• [WHAT THE TASK ASKS]: Exactly reproduce each line of the listing that follows.

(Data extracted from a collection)
******************************
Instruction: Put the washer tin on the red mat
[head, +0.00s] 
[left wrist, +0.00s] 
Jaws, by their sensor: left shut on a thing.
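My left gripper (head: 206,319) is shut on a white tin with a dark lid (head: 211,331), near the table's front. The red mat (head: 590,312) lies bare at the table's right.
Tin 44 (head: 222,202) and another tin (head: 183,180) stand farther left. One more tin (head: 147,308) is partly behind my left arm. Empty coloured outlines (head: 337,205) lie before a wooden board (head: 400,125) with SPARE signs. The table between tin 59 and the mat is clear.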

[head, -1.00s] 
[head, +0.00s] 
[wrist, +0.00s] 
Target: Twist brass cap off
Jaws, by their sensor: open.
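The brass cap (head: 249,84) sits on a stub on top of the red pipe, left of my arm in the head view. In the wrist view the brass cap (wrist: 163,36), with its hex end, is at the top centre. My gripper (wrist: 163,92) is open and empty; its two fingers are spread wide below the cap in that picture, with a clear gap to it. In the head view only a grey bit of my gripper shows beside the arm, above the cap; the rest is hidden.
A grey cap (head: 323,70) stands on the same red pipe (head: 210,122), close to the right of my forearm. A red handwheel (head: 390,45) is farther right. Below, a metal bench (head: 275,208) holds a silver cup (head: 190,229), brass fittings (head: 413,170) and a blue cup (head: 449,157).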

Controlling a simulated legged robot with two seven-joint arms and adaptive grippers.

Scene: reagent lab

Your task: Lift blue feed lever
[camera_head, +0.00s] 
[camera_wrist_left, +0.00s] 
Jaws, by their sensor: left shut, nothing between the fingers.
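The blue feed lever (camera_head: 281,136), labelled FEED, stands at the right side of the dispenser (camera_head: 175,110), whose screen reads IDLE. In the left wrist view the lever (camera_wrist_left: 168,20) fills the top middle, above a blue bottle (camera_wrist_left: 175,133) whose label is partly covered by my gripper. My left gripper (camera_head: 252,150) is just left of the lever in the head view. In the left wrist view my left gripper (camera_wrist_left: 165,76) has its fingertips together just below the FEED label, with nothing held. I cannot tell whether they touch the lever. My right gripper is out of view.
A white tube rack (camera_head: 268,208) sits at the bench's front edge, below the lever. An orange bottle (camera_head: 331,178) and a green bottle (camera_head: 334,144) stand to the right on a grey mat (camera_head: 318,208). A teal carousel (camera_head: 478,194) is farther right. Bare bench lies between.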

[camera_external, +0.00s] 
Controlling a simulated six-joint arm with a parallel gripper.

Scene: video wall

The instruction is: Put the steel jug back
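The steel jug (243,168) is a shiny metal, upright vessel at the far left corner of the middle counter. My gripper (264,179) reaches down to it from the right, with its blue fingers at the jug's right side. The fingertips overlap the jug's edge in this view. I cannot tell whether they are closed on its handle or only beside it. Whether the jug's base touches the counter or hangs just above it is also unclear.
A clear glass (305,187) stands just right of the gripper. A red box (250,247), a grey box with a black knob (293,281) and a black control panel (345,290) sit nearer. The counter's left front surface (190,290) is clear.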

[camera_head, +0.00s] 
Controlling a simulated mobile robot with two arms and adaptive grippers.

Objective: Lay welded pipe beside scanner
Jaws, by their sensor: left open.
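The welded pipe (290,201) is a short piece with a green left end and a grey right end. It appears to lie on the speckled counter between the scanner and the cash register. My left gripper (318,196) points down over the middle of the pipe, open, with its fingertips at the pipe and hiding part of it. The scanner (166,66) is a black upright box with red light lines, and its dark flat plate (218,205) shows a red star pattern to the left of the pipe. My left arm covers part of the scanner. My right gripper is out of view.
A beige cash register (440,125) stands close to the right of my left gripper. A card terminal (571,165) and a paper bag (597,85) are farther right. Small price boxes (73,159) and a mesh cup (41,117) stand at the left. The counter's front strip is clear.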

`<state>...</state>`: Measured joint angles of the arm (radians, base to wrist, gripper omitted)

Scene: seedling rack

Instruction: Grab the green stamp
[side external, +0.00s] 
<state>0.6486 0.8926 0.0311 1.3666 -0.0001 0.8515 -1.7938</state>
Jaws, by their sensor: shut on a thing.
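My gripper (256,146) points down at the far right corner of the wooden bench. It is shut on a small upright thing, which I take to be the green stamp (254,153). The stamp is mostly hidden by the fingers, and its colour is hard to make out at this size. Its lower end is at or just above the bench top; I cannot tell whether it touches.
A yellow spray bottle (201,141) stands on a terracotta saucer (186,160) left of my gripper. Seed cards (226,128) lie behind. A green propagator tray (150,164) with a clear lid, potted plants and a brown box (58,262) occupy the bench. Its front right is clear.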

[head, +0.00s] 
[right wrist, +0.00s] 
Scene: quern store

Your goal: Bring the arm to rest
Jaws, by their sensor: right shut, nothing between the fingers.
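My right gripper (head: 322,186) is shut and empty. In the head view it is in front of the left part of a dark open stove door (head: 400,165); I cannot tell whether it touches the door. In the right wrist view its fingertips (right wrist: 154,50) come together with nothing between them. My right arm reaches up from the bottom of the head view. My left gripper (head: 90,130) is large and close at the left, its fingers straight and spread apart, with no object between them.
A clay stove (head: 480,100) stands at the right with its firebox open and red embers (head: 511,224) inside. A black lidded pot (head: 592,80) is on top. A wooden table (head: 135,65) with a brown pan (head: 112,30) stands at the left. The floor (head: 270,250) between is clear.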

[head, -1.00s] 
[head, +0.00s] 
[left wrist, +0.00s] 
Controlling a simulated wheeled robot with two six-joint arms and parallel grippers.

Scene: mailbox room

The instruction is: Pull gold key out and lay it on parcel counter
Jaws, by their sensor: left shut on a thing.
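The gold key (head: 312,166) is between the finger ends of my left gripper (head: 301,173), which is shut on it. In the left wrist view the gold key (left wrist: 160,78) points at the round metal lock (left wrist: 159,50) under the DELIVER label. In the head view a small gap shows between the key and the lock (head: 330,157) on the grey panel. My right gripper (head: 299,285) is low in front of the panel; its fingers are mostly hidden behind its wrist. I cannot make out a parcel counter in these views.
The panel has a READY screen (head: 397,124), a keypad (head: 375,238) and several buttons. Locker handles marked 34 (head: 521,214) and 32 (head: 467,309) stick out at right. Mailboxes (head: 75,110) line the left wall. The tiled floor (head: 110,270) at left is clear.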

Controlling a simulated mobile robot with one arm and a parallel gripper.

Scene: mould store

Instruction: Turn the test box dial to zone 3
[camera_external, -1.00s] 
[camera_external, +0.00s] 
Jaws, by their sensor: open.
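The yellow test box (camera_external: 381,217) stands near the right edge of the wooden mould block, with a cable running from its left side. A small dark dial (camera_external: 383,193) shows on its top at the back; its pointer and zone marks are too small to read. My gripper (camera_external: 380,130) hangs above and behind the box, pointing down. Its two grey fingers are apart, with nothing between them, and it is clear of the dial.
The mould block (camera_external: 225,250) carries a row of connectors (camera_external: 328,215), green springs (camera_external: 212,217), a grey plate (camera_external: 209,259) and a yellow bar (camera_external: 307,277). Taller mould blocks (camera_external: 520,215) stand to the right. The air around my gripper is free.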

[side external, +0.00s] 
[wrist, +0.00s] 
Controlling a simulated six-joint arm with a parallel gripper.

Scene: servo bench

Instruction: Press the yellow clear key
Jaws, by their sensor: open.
******************************
• [RESPONSE TO THE EXERCISE]:
Instruction: Put the washer tin on the red mat
[head, +0.00s] 
[left wrist, +0.00s] 
Jaws, by their sensor: left shut on a thing.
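My left gripper (head: 206,319) is shut on a white tin with a dark lid (head: 211,331), near the table's front. The red mat (head: 590,312) lies bare at the table's right.
Tin 44 (head: 222,202) and another tin (head: 183,180) stand farther left. One more tin (head: 147,308) is partly behind my left arm. Empty coloured outlines (head: 337,205) lie before a wooden board (head: 400,125) with SPARE signs. The table between tin 59 and the mat is clear.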

[head, -1.00s] 
[head, +0.00s] 
[wrist, +0.00s] 
Target: Twist brass cap off
Jaws, by their sensor: open.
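The brass cap (head: 249,84) sits on a stub on top of the red pipe, left of my arm in the head view. In the wrist view the brass cap (wrist: 163,36), with its hex end, is at the top centre. My gripper (wrist: 163,92) is open and empty; its two fingers are spread wide below the cap in that picture, with a clear gap to it. In the head view only a grey bit of my gripper shows beside the arm, above the cap; the rest is hidden.
A grey cap (head: 323,70) stands on the same red pipe (head: 210,122), close to the right of my forearm. A red handwheel (head: 390,45) is farther right. Below, a metal bench (head: 275,208) holds a silver cup (head: 190,229), brass fittings (head: 413,170) and a blue cup (head: 449,157).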

Controlling a simulated legged robot with two seven-joint arms and adaptive grippers.

Scene: reagent lab

Your task: Lift blue feed lever
[camera_head, +0.00s] 
[camera_wrist_left, +0.00s] 
Jaws, by their sensor: left shut, nothing between the fingers.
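The blue feed lever (camera_head: 281,136), labelled FEED, stands at the right side of the dispenser (camera_head: 175,110), whose screen reads IDLE. In the left wrist view the lever (camera_wrist_left: 168,20) fills the top middle, above a blue bottle (camera_wrist_left: 175,133) whose label is partly covered by my gripper. My left gripper (camera_head: 252,150) is just left of the lever in the head view. In the left wrist view my left gripper (camera_wrist_left: 165,76) has its fingertips together just below the FEED label, with nothing held. I cannot tell whether they touch the lever. My right gripper is out of view.
A white tube rack (camera_head: 268,208) sits at the bench's front edge, below the lever. An orange bottle (camera_head: 331,178) and a green bottle (camera_head: 334,144) stand to the right on a grey mat (camera_head: 318,208). A teal carousel (camera_head: 478,194) is farther right. Bare bench lies between.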

[camera_external, +0.00s] 
Controlling a simulated six-joint arm with a parallel gripper.

Scene: video wall

The instruction is: Put the steel jug back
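The steel jug (243,168) is a shiny metal, upright vessel at the far left corner of the middle counter. My gripper (264,179) reaches down to it from the right, with its blue fingers at the jug's right side. The fingertips overlap the jug's edge in this view. I cannot tell whether they are closed on its handle or only beside it. Whether the jug's base touches the counter or hangs just above it is also unclear.
A clear glass (305,187) stands just right of the gripper. A red box (250,247), a grey box with a black knob (293,281) and a black control panel (345,290) sit nearer. The counter's left front surface (190,290) is clear.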

[camera_head, +0.00s] 
Controlling a simulated mobile robot with two arms and adaptive grippers.

Objective: Lay welded pipe beside scanner
Jaws, by their sensor: left open.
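The welded pipe (290,201) is a short piece with a green left end and a grey right end. It appears to lie on the speckled counter between the scanner and the cash register. My left gripper (318,196) points down over the middle of the pipe, open, with its fingertips at the pipe and hiding part of it. The scanner (166,66) is a black upright box with red light lines, and its dark flat plate (218,205) shows a red star pattern to the left of the pipe. My left arm covers part of the scanner. My right gripper is out of view.
A beige cash register (440,125) stands close to the right of my left gripper. A card terminal (571,165) and a paper bag (597,85) are farther right. Small price boxes (73,159) and a mesh cup (41,117) stand at the left. The counter's front strip is clear.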

`<state>...</state>`: Measured joint angles of the arm (radians, base to wrist, gripper omitted)

Scene: seedling rack

Instruction: Grab the green stamp
[side external, +0.00s] 
<state>0.6486 0.8926 0.0311 1.3666 -0.0001 0.8515 -1.7938</state>
Jaws, by their sensor: shut on a thing.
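My gripper (256,146) points down at the far right corner of the wooden bench. It is shut on a small upright thing, which I take to be the green stamp (254,153). The stamp is mostly hidden by the fingers, and its colour is hard to make out at this size. Its lower end is at or just above the bench top; I cannot tell whether it touches.
A yellow spray bottle (201,141) stands on a terracotta saucer (186,160) left of my gripper. Seed cards (226,128) lie behind. A green propagator tray (150,164) with a clear lid, potted plants and a brown box (58,262) occupy the bench. Its front right is clear.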

[head, +0.00s] 
[right wrist, +0.00s] 
Scene: quern store

Your goal: Bring the arm to rest
Jaws, by their sensor: right shut, nothing between the fingers.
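My right gripper (head: 322,186) is shut and empty. In the head view it is in front of the left part of a dark open stove door (head: 400,165); I cannot tell whether it touches the door. In the right wrist view its fingertips (right wrist: 154,50) come together with nothing between them. My right arm reaches up from the bottom of the head view. My left gripper (head: 90,130) is large and close at the left, its fingers straight and spread apart, with no object between them.
A clay stove (head: 480,100) stands at the right with its firebox open and red embers (head: 511,224) inside. A black lidded pot (head: 592,80) is on top. A wooden table (head: 135,65) with a brown pan (head: 112,30) stands at the left. The floor (head: 270,250) between is clear.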

[head, -1.00s] 
[head, +0.00s] 
[left wrist, +0.00s] 
Controlling a simulated wheeled robot with two six-joint arms and parallel grippers.

Scene: mailbox room

The instruction is: Pull gold key out and lay it on parcel counter
Jaws, by their sensor: left shut on a thing.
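The gold key (head: 312,166) is between the finger ends of my left gripper (head: 301,173), which is shut on it. In the left wrist view the gold key (left wrist: 160,78) points at the round metal lock (left wrist: 159,50) under the DELIVER label. In the head view a small gap shows between the key and the lock (head: 330,157) on the grey panel. My right gripper (head: 299,285) is low in front of the panel; its fingers are mostly hidden behind its wrist. I cannot make out a parcel counter in these views.
The panel has a READY screen (head: 397,124), a keypad (head: 375,238) and several buttons. Locker handles marked 34 (head: 521,214) and 32 (head: 467,309) stick out at right. Mailboxes (head: 75,110) line the left wall. The tiled floor (head: 110,270) at left is clear.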

Controlling a simulated mobile robot with one arm and a parallel gripper.

Scene: mould store

Instruction: Turn the test box dial to zone 3
[camera_external, -1.00s] 
[camera_external, +0.00s] 
Jaws, by their sensor: open.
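The yellow test box (camera_external: 381,217) stands near the right edge of the wooden mould block, with a cable running from its left side. A small dark dial (camera_external: 383,193) shows on its top at the back; its pointer and zone marks are too small to read. My gripper (camera_external: 380,130) hangs above and behind the box, pointing down. Its two grey fingers are apart, with nothing between them, and it is clear of the dial.
The mould block (camera_external: 225,250) carries a row of connectors (camera_external: 328,215), green springs (camera_external: 212,217), a grey plate (camera_external: 209,259) and a yellow bar (camera_external: 307,277). Taller mould blocks (camera_external: 520,215) stand to the right. The air around my gripper is free.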

[side external, +0.00s] 
[wrist, +0.00s] 
Controlling a simulated six-joint arm with a parallel gripper.

Scene: servo bench

Instruction: Press the yellow clear key
Jaws, by their sensor: open.

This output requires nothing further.